Employers also need to complete a Declaration of Compliance for the Pensions Regulator to show how they have complied with their obligations. This must be within 5 months of duties start date.
Note that The Pensions Regulator can impose fines if pension contributions are not correctly paid over to a recognised pension scheme.
START DATE AND POSTPONEMENT
An employer’s Duties Start Date is the date their first worker begins to be employed.
Employers can postpone assessing staff for up to 3 months from their Duties Start Date or from the employee’s start date if they are a new employee.
Postponement does not change the legal duties start date however.
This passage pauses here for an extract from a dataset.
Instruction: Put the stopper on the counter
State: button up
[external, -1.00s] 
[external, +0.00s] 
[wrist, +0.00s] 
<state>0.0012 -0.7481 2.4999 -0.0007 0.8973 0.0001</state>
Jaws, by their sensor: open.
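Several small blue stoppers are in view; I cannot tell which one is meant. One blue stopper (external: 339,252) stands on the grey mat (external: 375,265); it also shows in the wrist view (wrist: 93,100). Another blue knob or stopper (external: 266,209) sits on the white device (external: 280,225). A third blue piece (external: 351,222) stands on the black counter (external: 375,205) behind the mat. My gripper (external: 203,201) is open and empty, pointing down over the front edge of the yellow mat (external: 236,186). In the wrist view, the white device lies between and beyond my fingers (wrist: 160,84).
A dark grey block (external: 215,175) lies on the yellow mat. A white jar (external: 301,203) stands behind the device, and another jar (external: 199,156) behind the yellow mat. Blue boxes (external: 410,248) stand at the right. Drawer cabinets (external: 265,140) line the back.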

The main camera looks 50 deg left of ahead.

The employer must still perform their duties such as notifying workers within 6 weeks of the duties start date that they have been postponed.
For eligible workers starting after the duties start date they can be postponed from their employment start date. They must still be notified within 6 weeks of starting.
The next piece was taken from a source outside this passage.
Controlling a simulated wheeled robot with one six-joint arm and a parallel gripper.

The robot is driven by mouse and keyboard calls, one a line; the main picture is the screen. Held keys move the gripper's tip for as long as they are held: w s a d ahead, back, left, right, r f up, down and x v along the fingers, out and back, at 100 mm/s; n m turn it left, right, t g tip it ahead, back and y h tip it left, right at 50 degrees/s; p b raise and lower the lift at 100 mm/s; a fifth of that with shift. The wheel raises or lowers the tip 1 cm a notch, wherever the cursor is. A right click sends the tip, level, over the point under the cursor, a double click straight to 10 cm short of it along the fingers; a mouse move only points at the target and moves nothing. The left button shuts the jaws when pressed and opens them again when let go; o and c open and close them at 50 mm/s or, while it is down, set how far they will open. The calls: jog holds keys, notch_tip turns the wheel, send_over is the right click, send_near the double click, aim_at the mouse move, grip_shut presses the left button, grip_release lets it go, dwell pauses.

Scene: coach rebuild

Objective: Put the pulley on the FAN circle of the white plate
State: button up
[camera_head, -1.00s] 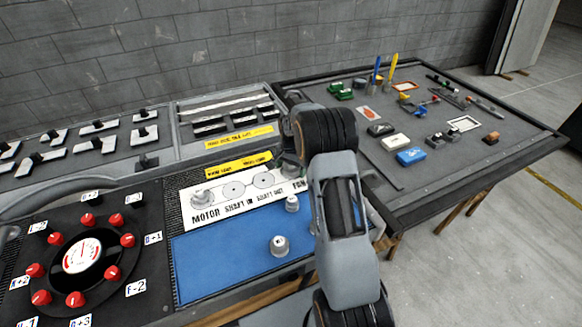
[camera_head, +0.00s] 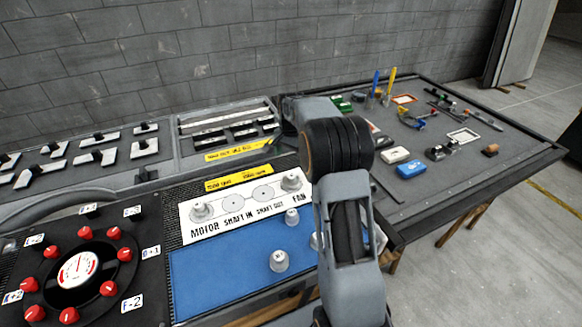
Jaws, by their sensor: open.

Workers are eligible to Opt In to the scheme during the postponement period.
The below shows a chronology of an employer’s duties:
|Choose a Pension Scheme
|Before Duties Start Date
|o Find a suitable scheme: be sure to consider costs, compatibility with payroll system, tax implications for employees.
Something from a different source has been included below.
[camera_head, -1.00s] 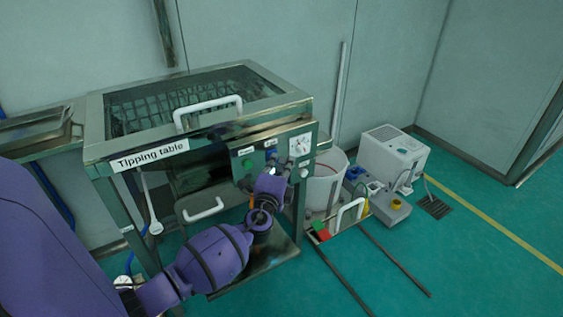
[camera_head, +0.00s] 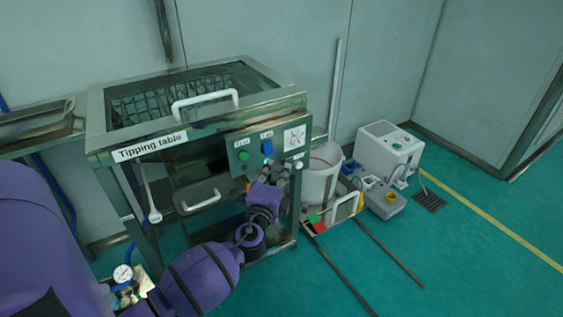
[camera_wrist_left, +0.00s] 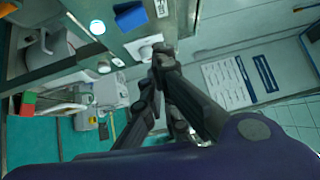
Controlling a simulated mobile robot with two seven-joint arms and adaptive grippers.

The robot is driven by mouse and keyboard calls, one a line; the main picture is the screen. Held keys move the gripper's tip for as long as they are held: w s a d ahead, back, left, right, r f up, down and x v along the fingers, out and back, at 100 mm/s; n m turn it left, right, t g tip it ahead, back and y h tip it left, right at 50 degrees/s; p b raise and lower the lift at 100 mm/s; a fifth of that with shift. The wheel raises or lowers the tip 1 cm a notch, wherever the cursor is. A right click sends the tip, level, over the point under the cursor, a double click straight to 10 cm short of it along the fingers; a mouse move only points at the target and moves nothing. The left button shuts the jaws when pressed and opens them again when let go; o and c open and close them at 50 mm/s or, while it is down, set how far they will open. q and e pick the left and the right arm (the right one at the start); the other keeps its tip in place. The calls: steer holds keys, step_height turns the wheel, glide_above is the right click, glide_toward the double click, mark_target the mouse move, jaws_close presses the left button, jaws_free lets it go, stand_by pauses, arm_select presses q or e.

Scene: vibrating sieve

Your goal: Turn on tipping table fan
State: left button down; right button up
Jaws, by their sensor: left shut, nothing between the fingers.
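The tipping table (camera_head: 150,147) is a steel frame with a lidded top and a name label. Its front control panel (camera_head: 228,146) carries a green round button (camera_head: 244,156), a blue switch (camera_head: 267,148) and a dial (camera_head: 295,138) on a white plate. The small labels above the button and switch are too blurred to read surely. My left gripper (camera_head: 278,168) is shut and empty, just below the panel's blue switch. In the left wrist view the gripper (camera_wrist_left: 156,72) shows dark fingers, apart from the blue switch (camera_wrist_left: 130,17). My right gripper is not in view.
A white bucket (camera_head: 320,178), a grey device (camera_head: 384,200) and a white box unit (camera_head: 390,150) stand on the floor right of the table. A white handle (camera_head: 203,101) sits on the lid. Green floor at the right front is mostly clear.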

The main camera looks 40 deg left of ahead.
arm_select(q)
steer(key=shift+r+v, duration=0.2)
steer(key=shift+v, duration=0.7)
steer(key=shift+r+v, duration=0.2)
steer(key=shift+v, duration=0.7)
o Most productions use specialist schemes run by large providers.
o Ensure the provider has been independently reviewed or regulated by the FCA.
o Look into the different schemes available before making final decision.
|Duties Start Date
|o Assess workers to determine who needs to be put into a scheme.
o At this point you can postpone for up to 3 months.
|Write to Staff
|Within 6 weeks of Duties Start Date/Employee’s Start Date
|o Within 6 weeks of the Duties Start Date you must write to staff to explain how auto-enrolment applies to them.
o If postponement applies you must also write to them within 6 weeks of the start date to explain about postponement.
|Complete Declaration of Compliance
|Within 5 months of Duties Start Date
|o Employer’s have a legal duty to complete the Declaration of Compliance to show how they are meeting their auto-enrolment duties.
o It can only be completed once the employer has both a letter code from the Pensions Regulator and a PAYE reference.
o If it isn’t completed within 5 months of the Duties Start Date the employer could be fined.
What is a worker? A worker either is an employee (i.e has an employment contract) or has a contract to personally carry out work or services not as part of their own business.
Dailies could be considered eligible workers if they are aged 22 to state pension age and earn over £192 a week or £833 a month (2019/20). Therefore duties around notifications to workers regarding the pension scheme or postponement must apply and they must be informed in writing of how they are affected.
They must also be assessed individually each time they are paid. A company should consider using postponement for dailies.
If they are not paid in the week when the postponement ends then they will not meet the criteria to be enrolled and will be postponed again. If they are paid in that week and they meet the enrolment criteria then they will be enrolled in the scheme.
Cast and Crowd could also fall into the category of worker and need to be postponed or enrolled. The Equity Pension Scheme is a qualifying scheme and can be joined even if the cast member is not a member of Equity itself. To avoid being auto-enrolled into a company’s scheme and potentially ending up with many small pensions a cast member may choose to enrol in the Equity Pension Scheme. Equally a cast member may wish to enrol in the company’s scheme. They should therefore be communicated with in exactly the same way if they are an eligible worker as all other eligible staff members.
The table below shows the minimum contribution rates for Employers and Staff.
|Employer minimum contribution
|Total minimum contribution
|6 April 2019 onwards
Always check with The Pensions Regulator for the latest thresholds used to calculate qualifying earnings.
There may be other costs to capture in addition to contributions, such as implementation costs for your organisation or the pension scheme’s annual management fees and administrative charges.
Each time payroll is run staff should be assessed to see if they need to be auto-enrolled – both new starters and existing employees.
Any requests to join or leave the scheme received must be actioned in line with the employer’s obligations.
If staff opt-out of the pension scheme (i.e. leave within one month of being enrolled) the employer must stop taking a pension contribution from their pay and repay all contributions paid to date within one month of their request.
Employers have to keep records for six years detailing the following:
- the names and addresses of employees put into a pension scheme
- records that show when money was paid into the pension scheme
- any requests to join or leave the pension scheme
- the pension scheme reference or registry number
Requests to leave the pension scheme must be kept for four years.